(Material supplied)
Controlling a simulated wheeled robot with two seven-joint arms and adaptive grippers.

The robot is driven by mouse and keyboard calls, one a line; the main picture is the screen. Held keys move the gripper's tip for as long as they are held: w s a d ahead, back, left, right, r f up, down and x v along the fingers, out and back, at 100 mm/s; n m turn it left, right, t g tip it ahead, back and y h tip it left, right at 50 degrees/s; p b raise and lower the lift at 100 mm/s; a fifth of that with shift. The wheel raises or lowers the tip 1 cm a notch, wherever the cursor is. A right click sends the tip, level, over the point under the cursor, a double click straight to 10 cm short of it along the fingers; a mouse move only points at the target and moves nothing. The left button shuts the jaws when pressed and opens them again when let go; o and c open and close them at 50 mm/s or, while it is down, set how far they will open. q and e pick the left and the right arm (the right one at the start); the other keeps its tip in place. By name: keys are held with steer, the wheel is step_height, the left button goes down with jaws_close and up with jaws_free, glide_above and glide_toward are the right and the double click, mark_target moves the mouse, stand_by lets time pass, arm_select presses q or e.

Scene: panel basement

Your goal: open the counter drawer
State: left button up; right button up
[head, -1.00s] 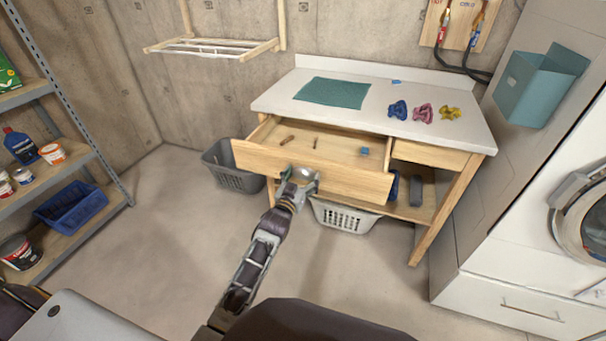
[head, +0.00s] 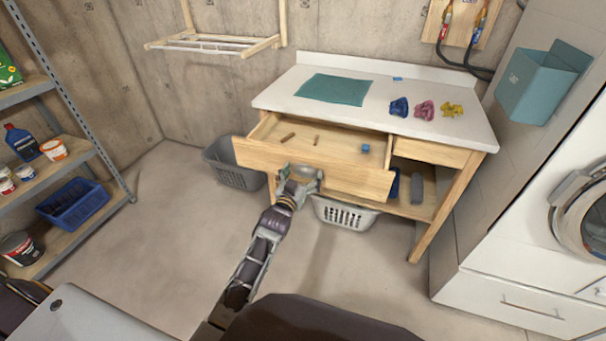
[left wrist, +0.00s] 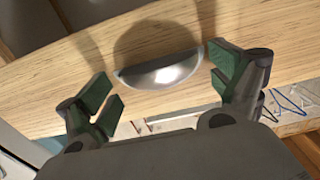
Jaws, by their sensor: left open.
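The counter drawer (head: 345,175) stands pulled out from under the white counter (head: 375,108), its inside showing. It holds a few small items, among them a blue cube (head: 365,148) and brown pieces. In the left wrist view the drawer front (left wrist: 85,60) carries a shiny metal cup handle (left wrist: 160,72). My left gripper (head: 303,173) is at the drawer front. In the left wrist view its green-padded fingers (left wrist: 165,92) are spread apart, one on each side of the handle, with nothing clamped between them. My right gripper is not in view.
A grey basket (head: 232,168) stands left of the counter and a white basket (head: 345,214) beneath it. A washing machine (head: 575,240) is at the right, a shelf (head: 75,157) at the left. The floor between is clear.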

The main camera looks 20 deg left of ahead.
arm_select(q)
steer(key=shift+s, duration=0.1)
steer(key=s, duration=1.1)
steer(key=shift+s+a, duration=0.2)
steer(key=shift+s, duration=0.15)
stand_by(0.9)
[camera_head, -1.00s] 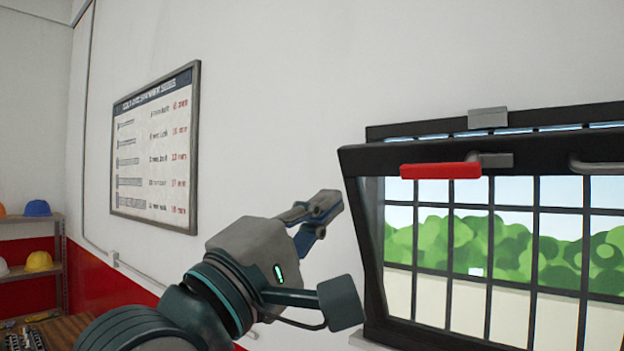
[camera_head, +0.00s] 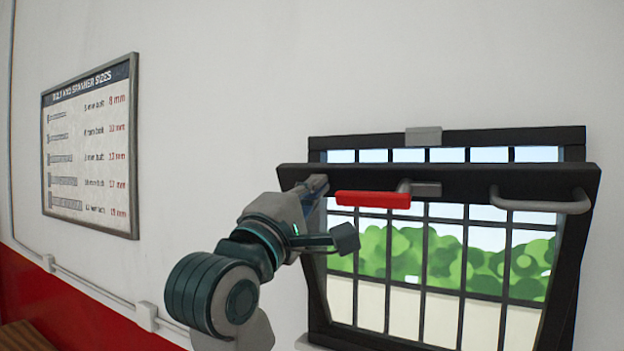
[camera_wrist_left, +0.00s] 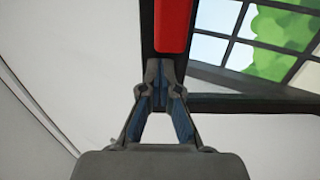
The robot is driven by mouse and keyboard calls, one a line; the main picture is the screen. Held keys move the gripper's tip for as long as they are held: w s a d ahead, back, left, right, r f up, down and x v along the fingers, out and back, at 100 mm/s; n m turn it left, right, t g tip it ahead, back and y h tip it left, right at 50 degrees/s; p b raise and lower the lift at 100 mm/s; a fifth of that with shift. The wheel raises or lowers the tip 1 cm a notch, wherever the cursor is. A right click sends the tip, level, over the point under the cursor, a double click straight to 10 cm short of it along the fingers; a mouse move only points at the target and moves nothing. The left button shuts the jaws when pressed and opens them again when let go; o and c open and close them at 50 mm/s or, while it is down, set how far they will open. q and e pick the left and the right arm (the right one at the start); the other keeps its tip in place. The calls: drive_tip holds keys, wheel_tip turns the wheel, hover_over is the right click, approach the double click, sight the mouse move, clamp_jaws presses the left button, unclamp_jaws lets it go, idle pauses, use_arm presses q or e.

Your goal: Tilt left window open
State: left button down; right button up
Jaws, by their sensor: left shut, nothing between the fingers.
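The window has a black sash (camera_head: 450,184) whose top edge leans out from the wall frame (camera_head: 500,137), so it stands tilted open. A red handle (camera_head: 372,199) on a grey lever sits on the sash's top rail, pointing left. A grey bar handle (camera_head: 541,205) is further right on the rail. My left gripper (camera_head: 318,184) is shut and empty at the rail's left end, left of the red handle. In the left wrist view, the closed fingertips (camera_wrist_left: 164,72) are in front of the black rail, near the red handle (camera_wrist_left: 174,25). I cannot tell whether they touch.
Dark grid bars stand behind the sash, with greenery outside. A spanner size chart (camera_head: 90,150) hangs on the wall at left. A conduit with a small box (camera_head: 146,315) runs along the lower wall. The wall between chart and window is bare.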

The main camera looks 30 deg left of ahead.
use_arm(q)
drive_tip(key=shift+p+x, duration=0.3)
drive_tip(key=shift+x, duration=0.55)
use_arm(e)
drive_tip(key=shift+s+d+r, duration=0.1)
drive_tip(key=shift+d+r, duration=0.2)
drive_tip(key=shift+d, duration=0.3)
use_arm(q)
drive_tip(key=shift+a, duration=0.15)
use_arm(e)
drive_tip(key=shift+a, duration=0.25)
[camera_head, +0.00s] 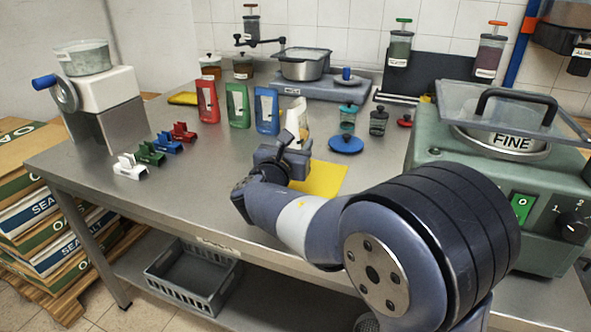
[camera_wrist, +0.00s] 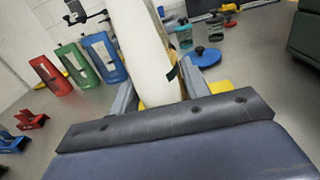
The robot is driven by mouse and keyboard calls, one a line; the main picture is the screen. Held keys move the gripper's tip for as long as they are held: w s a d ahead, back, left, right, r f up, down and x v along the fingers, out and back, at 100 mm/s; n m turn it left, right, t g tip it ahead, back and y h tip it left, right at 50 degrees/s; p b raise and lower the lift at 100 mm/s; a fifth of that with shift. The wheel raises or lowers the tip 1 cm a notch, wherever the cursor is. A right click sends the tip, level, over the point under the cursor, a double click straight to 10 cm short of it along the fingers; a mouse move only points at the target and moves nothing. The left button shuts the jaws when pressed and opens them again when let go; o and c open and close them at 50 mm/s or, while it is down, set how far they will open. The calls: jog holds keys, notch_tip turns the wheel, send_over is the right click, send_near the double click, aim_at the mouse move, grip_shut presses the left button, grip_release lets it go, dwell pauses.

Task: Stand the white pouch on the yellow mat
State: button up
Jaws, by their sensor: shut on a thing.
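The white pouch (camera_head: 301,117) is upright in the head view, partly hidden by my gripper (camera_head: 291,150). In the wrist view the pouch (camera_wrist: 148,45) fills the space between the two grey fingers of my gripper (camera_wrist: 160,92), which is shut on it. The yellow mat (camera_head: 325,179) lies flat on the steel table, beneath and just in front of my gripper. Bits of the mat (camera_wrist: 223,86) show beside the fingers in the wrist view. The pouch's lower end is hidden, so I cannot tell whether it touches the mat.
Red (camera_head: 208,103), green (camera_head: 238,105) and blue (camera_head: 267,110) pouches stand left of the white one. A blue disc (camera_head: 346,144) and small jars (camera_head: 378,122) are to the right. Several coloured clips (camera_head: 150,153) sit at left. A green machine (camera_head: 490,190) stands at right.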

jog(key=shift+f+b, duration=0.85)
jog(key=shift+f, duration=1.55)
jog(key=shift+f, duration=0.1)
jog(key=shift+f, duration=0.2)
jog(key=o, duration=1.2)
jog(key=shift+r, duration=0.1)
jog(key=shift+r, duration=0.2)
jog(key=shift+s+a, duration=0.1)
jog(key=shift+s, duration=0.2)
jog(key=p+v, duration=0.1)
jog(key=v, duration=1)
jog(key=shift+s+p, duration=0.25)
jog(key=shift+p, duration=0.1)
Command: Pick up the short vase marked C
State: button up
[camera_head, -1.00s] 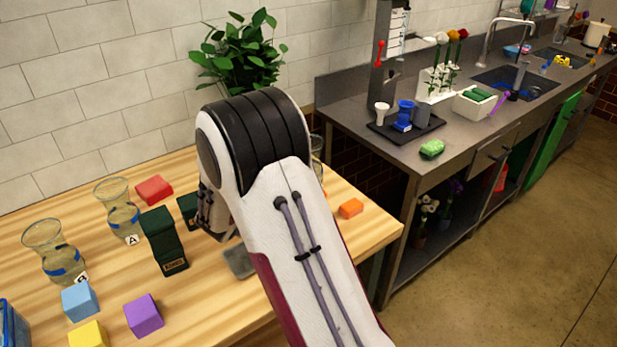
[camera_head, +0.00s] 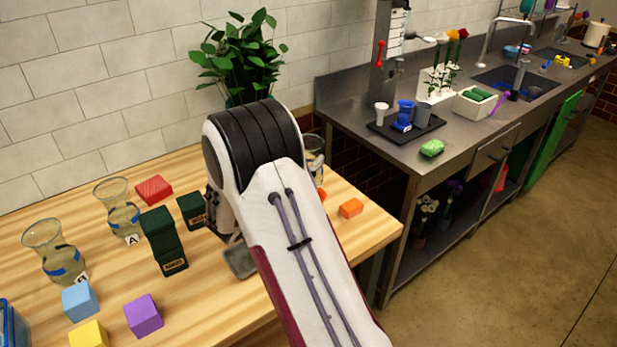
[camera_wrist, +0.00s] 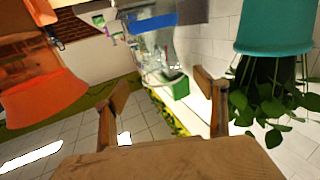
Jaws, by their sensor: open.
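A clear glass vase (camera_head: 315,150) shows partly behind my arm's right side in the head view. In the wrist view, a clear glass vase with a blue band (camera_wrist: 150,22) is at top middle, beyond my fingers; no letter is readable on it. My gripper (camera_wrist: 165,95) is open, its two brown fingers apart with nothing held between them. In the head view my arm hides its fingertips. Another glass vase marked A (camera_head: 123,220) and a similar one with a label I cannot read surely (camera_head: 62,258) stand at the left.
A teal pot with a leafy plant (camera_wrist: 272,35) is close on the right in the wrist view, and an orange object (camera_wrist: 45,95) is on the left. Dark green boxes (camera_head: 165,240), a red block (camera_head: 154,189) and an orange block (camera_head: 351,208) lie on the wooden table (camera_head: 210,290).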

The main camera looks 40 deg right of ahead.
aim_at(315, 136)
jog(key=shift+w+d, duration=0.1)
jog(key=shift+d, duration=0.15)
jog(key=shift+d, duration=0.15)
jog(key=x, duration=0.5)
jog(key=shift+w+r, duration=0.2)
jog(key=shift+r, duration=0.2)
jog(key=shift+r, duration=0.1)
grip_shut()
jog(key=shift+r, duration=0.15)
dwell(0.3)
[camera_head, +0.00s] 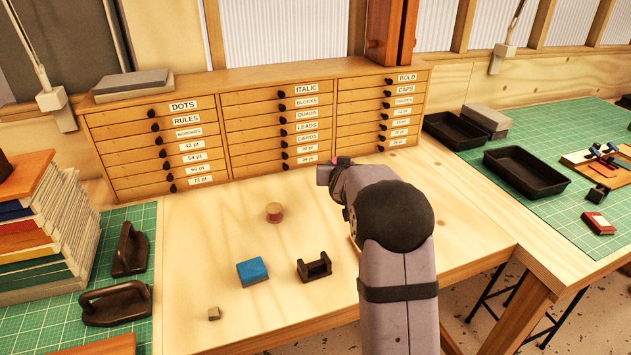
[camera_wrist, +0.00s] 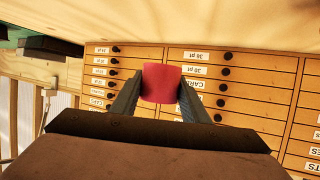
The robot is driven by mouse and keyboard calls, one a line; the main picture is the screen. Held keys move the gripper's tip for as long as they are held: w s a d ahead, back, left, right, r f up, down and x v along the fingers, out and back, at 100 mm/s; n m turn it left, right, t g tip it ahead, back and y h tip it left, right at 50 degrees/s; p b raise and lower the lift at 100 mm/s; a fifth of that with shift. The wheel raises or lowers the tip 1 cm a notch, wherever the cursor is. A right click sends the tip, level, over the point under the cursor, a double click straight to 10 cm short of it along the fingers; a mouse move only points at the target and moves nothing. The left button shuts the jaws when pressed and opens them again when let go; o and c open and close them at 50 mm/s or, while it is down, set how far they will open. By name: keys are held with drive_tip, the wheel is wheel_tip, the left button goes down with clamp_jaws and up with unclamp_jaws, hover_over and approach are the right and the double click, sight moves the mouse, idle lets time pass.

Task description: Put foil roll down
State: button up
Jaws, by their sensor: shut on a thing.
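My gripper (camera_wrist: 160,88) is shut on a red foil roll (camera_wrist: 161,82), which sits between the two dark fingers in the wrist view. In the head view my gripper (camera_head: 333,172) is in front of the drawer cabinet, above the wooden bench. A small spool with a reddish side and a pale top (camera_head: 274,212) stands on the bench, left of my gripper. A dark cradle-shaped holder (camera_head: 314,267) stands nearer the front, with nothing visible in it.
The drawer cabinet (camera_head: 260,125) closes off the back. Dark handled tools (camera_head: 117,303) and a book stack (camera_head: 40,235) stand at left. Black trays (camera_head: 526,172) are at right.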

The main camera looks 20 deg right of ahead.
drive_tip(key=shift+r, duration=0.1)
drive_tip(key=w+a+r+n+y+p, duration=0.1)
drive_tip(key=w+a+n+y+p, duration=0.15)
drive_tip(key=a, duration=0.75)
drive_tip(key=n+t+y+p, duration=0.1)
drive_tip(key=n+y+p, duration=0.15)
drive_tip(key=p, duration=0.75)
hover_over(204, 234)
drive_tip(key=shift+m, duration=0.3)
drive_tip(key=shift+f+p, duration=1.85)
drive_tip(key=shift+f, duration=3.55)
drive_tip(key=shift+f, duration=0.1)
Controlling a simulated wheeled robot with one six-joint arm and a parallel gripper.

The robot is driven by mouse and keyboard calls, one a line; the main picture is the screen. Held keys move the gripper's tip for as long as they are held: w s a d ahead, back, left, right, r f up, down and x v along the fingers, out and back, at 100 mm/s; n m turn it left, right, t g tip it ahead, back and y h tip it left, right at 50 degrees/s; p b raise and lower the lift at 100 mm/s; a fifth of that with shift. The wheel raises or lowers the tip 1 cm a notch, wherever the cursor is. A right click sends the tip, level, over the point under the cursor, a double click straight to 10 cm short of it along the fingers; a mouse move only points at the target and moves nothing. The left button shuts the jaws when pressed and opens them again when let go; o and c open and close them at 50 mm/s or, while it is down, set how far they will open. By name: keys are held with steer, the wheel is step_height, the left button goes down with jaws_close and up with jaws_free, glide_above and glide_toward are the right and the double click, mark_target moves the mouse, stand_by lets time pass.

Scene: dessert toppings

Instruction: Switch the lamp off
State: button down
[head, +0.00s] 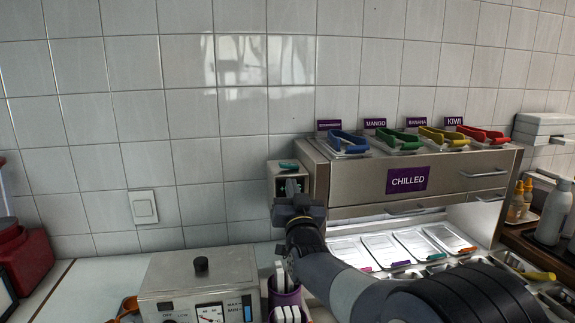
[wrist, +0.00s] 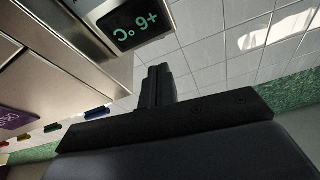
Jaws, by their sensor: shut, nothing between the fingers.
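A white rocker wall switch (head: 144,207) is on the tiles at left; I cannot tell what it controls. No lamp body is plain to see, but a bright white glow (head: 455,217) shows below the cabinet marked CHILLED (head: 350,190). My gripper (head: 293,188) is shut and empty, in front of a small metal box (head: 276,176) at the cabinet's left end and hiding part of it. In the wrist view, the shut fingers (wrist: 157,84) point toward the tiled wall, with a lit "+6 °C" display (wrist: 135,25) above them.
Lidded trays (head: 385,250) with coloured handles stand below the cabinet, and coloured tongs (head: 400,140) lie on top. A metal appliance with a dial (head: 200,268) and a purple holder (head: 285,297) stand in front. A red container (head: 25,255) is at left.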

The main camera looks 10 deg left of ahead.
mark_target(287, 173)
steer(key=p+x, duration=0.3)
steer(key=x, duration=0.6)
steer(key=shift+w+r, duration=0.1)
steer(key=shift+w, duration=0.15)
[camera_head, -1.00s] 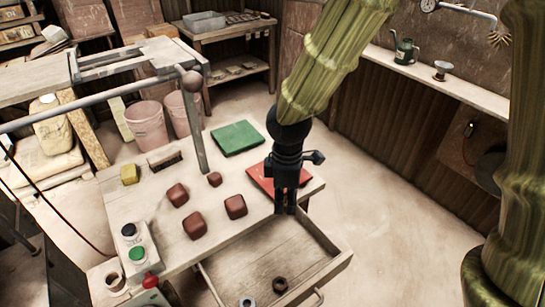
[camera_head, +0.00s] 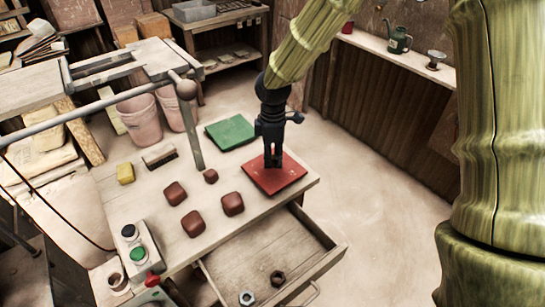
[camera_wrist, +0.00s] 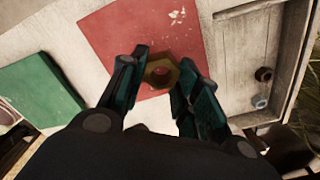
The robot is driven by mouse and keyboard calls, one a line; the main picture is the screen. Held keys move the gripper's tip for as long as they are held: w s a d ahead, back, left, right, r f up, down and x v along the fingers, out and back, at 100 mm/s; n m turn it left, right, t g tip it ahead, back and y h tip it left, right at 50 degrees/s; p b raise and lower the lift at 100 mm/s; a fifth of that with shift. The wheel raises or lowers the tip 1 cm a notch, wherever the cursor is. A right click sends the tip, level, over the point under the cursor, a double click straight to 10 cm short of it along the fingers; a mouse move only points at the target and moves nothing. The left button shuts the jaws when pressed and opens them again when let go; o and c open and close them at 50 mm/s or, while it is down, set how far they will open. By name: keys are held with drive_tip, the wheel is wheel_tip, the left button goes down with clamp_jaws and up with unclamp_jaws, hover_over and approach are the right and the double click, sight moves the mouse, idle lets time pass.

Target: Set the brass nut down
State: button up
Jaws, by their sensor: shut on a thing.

(Aim) Starting with the first line of the data above and ending with the line containing "[left wrist, +0.00s]", please restate every line exactly, leaving images out.

(Solution to the problem)
Controlling a simulated wheeled robot with two seven-joint arms and adaptive grippers.

The robot is driven by mouse and keyboard calls, one a line; the main picture is the screen. Held keys move the gripper's tip for as long as they are held: w s a d ahead, back, left, right, r f up, down and x v along the fingers, out and back, at 100 mm/s; n m turn it left, right, t g tip it ahead, back and y h tip it left, right at 50 degrees/s; p b raise and lower the lift at 100 mm/s; a fifth of that with shift. The wheel raises or lowers the tip 1 cm a notch, wherever the cursor is. A right click sends the tip, level, over the point under the cursor, a double click straight to 10 cm short of it along the fingers; a mouse move only points at the target and moves nothing. The left button shuts the jaws when pressed and opens them again when let go; o and c open and close them at 50 mm/s or, while it is down, set how far they will open. q and e pick the left and the right arm (the right one at the start); the other keeps its tip in place. By name: keys are held with steer, the wheel is step_height, the left button goes down with jaws_close and up with jaws_free, glide_above and glide_toward are the right and the double click, mark_target moves the mouse, stand_by lets time pass, arm_select presses q or e.

Scene: panel basement

Your goal: open the counter drawer
State: left button up; right button up
[head, -1.00s] 
[head, +0.00s] 
[left wrist, +0.00s] 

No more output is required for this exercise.